To this end they chose to build an imposing four-storey structure with a striking Imperial Baroque facade. Oddly, for a local body, cost was never a factor. The Board was prepared to outlay a significant sum for the day — £67,944, for just the building itself — while also undertaking an expensive reorganisation of the docks that would give their new ferry terminal pride of place at the bottom of Queen Street.

The terminal was constructed on the land reclaimed in 1879-1885 from what had been Commercial Bay. The building was designed by Alex Wiseman and built by Philcox and Sons.
Coromandel granite provided the base course and plinth. The magnificent facade employed Hawkesbury Sandstone, one of the few buildings in Auckland to use this honey brown building stone that so dominates the historic structures of Sydney.

On the ground storey, sandstone blocks form the main structure. The upper floors and towers are constructed of brick with a sandstone veneer. Each floor is of reinforced concrete, and the roof was originally covered with Marseilles tiles.
On completion, the stature of the building ensured it quickly became the focus of the harbour that then enjoyed a central role in the commercial and social life of Auckland city.
Importantly, the Board had cunningly designated the entire building for lease to provide them with a regular income. In this respect it was one of the earliest dedicated office blocks in the city.

Initially it housed the Devonport Steam and Takapuna Tramways ferry companies. Subsequently, trade unions and consulates took offices. In 1927 the ground floor was fully converted to retail shops.

For many years the central tower carried a time ball that regulated activity on the wharves. It was later replaced by a clock and siren.
In the building’s centenary year it would have been appropriate if the time ball had been reinstated to provide a tourist attraction, as does that restored on Sydney’s downtown observatory.
And then came the Harbour Bridge in 1959. This had a severe impact on all local maritime activity, particularly the waterfront. The ferry terminal quickly fell into disuse and, from there, into a sad state of disrepair.

It was saved from demolition by being given a Category 1 listing by the New Zealand Historic Places Trust in 1982.
However, it was not until the late 1980s that it received a total makeover at a cost of about $8 million. This saw it converted back to its original use for office and retail — and a ferry terminal. It also included the addition of a fifth storey.
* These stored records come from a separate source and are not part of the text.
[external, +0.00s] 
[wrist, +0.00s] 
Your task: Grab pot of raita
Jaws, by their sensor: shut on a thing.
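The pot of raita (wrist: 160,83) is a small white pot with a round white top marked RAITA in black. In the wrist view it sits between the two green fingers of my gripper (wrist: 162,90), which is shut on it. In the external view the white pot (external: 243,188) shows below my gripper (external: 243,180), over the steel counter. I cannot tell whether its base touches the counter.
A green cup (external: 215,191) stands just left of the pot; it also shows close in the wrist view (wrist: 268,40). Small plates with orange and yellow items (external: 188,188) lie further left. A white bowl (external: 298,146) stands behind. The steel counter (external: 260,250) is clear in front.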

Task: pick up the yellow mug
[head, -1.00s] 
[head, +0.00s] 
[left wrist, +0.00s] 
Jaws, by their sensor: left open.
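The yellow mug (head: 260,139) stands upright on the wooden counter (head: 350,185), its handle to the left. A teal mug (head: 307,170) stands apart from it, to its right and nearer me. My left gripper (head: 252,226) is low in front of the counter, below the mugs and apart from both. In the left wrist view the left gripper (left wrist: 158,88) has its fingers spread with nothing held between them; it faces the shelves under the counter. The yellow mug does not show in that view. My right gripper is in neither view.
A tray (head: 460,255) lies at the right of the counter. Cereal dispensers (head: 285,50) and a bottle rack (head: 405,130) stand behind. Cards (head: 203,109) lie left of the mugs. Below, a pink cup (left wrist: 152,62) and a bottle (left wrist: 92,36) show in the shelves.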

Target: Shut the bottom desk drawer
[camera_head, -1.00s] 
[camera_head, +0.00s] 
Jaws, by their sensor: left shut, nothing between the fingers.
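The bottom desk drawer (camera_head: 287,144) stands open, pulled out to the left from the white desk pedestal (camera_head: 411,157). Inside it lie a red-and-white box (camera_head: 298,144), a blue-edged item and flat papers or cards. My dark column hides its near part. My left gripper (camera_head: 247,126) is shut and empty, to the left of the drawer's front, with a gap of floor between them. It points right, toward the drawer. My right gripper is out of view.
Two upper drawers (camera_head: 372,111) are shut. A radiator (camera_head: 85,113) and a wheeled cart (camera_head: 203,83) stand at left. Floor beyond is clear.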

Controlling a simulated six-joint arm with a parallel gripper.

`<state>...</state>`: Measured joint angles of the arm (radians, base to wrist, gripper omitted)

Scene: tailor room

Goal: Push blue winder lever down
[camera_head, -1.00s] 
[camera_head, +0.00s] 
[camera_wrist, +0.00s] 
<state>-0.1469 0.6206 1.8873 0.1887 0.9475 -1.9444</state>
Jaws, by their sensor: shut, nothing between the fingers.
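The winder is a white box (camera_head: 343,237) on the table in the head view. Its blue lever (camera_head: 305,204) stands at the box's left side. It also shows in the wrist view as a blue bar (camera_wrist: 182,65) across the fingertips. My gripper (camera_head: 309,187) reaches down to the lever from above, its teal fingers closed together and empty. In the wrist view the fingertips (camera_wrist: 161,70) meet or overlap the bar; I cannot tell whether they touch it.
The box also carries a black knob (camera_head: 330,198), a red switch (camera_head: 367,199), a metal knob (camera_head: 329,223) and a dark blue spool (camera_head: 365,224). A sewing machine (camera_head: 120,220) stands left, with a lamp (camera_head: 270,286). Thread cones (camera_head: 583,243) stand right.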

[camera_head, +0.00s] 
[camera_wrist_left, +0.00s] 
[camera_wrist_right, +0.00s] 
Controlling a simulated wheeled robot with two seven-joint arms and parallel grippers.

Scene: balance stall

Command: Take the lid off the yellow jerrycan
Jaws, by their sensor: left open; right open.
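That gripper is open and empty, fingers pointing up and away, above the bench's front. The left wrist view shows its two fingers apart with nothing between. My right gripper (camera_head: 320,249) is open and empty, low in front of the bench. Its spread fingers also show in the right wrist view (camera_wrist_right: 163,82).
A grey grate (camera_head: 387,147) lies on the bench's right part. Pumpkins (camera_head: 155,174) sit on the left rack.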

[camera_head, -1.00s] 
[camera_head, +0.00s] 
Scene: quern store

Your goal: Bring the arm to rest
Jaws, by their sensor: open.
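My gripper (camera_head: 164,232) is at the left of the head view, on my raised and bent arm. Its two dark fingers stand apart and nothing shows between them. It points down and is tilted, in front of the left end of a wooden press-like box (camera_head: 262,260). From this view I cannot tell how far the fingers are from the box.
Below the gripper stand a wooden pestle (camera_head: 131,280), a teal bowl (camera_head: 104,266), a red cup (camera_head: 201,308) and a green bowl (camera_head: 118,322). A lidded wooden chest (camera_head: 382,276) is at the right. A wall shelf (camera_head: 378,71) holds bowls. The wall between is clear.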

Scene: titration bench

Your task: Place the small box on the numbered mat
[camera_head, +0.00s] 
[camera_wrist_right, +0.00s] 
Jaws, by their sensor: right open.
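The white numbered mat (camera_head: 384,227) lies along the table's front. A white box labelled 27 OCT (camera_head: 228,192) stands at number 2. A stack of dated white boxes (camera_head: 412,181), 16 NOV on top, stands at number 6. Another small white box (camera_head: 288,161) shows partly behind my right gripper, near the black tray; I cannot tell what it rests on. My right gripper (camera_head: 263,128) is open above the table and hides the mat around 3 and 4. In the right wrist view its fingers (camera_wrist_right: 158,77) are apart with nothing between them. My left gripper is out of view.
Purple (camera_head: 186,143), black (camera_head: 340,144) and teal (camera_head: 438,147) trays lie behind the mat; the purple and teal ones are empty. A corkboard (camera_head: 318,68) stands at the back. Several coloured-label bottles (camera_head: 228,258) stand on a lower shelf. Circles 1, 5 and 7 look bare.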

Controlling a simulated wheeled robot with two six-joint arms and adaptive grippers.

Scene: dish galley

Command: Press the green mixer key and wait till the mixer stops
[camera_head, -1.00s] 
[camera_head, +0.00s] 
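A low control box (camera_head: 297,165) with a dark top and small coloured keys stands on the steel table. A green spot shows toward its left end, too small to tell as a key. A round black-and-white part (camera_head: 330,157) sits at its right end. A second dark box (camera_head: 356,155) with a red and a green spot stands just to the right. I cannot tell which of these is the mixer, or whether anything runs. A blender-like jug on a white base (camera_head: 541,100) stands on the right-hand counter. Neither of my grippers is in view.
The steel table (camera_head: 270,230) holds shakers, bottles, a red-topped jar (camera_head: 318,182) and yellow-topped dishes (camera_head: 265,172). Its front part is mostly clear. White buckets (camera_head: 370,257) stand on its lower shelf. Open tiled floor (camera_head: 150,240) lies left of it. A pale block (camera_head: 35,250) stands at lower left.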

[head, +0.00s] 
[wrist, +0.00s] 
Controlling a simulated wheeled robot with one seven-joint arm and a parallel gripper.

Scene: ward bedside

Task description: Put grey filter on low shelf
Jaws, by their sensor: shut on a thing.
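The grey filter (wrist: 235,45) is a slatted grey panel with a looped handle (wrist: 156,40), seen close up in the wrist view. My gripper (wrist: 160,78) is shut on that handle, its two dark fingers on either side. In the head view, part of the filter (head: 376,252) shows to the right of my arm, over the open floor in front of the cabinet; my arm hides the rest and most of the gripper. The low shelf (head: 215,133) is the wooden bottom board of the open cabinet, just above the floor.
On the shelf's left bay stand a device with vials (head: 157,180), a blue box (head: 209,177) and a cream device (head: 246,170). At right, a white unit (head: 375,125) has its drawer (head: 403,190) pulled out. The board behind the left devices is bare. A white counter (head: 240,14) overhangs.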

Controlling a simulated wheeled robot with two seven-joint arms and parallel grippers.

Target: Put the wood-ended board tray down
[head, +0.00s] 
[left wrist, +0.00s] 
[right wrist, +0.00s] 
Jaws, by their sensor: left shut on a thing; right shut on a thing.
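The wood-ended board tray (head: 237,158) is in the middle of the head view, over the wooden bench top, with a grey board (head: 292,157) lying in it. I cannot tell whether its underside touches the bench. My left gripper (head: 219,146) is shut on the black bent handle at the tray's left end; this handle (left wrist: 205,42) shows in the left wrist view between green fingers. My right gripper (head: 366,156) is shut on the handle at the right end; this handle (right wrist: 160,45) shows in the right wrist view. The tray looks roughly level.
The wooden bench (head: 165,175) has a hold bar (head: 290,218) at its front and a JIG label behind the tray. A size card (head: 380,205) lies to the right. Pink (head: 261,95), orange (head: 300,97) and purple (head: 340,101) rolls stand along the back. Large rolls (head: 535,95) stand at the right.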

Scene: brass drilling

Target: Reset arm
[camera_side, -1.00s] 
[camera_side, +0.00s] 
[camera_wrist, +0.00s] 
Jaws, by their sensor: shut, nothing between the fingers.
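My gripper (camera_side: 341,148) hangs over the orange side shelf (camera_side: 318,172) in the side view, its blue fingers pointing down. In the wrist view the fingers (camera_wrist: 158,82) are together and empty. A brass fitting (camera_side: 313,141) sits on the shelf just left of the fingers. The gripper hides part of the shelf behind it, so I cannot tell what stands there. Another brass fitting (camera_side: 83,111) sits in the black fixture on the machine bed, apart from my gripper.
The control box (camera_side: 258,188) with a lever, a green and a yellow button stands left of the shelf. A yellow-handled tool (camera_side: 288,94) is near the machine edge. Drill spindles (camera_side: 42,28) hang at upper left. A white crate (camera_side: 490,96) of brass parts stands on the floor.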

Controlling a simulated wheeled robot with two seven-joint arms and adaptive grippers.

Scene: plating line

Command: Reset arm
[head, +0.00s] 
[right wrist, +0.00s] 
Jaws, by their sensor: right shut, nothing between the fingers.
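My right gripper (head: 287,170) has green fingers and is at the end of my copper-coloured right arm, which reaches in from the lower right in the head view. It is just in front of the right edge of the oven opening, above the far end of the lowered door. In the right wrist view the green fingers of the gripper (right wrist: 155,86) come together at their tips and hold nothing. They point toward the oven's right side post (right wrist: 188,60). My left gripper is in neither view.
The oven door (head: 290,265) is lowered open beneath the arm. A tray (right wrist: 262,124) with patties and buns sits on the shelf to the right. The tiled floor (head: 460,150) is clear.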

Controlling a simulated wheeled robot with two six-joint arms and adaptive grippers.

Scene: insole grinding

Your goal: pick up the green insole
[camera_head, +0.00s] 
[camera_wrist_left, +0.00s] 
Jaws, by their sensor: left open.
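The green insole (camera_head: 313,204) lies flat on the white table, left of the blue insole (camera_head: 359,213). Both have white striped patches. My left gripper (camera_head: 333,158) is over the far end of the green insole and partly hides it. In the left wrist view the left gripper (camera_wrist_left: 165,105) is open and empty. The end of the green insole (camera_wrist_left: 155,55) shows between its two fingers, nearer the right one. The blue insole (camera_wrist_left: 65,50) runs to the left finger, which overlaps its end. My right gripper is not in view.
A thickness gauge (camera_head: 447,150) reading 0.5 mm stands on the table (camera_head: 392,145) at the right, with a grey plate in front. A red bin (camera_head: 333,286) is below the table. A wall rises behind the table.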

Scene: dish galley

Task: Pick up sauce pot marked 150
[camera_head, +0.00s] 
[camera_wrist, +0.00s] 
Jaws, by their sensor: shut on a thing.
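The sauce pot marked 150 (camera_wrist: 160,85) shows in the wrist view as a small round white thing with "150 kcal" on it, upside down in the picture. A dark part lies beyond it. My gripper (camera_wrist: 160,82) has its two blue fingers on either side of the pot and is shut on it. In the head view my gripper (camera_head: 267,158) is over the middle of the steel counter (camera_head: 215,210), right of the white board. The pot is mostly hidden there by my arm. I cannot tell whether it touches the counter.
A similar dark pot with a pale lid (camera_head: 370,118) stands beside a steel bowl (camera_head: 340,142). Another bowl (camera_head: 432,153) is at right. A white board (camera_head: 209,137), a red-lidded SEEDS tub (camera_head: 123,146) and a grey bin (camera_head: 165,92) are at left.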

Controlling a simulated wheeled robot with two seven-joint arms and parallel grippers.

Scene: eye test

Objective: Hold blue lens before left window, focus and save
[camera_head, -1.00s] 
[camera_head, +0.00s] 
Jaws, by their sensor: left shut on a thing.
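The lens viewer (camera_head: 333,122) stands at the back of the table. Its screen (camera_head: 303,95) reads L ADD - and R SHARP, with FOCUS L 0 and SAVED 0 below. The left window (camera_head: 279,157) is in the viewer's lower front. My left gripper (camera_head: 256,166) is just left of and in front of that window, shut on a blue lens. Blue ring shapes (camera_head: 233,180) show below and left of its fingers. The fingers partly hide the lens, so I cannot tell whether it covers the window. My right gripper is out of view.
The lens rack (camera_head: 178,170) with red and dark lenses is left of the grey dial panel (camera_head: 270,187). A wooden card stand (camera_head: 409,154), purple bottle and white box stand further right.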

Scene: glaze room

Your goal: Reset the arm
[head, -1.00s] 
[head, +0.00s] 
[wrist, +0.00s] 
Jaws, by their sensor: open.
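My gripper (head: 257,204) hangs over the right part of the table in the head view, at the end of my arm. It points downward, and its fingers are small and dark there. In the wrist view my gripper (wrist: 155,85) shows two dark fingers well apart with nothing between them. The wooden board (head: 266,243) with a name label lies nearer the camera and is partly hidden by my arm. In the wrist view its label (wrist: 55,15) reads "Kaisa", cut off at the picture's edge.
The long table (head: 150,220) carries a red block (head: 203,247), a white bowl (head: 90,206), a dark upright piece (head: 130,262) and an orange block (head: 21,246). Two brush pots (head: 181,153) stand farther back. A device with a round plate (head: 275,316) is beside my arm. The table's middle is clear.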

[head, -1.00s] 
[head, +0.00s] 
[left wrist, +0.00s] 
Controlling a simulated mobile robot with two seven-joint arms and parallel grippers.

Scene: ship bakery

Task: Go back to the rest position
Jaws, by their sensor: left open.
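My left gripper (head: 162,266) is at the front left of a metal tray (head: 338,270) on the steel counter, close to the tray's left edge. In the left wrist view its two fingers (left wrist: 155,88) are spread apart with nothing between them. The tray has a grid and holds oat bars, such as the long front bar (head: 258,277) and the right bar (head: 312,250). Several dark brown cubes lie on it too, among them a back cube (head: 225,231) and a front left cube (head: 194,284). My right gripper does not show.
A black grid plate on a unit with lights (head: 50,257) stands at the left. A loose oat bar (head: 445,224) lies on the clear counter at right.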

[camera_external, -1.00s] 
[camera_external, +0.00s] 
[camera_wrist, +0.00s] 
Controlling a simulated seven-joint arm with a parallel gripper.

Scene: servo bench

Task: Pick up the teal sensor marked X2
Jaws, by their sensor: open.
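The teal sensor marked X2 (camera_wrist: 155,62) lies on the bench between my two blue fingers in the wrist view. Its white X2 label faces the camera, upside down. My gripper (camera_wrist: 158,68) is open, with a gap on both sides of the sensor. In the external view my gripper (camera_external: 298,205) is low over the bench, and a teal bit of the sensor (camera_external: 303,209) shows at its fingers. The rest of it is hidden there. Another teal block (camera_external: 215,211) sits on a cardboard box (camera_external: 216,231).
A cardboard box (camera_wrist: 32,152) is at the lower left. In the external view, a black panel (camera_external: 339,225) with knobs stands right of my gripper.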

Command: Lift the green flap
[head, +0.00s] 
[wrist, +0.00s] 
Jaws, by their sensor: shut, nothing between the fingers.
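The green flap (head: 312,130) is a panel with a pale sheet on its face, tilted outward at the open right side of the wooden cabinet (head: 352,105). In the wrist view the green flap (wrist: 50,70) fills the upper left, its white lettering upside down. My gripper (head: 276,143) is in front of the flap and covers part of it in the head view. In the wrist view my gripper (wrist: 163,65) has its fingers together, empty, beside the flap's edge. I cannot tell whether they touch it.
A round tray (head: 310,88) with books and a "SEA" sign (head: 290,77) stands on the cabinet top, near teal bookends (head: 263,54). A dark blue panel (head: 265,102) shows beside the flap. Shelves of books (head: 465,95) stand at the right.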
In his Historic Places record, Martin Jones observes the terminal’s significance lies in it “having been a familiar landmark for nearly 100 years, instilling a sense of place and identity in the everyday lives of Aucklanders travelling in and out of the city over several generations.
“The Ferry Building’s valuable visual contribution to the city’s waterfront is enhanced by its proximity to other historic structures, including those in the surrounding Harbour Historic Area and nearby Quay Street Historic Area.”

And today, of course, several generations of Aucklanders have grown up never having viewed this spectacular piece of architecture as originally built, a focus at the end of Queen Street, unhindered by glass towers. Perhaps their children may do so one day.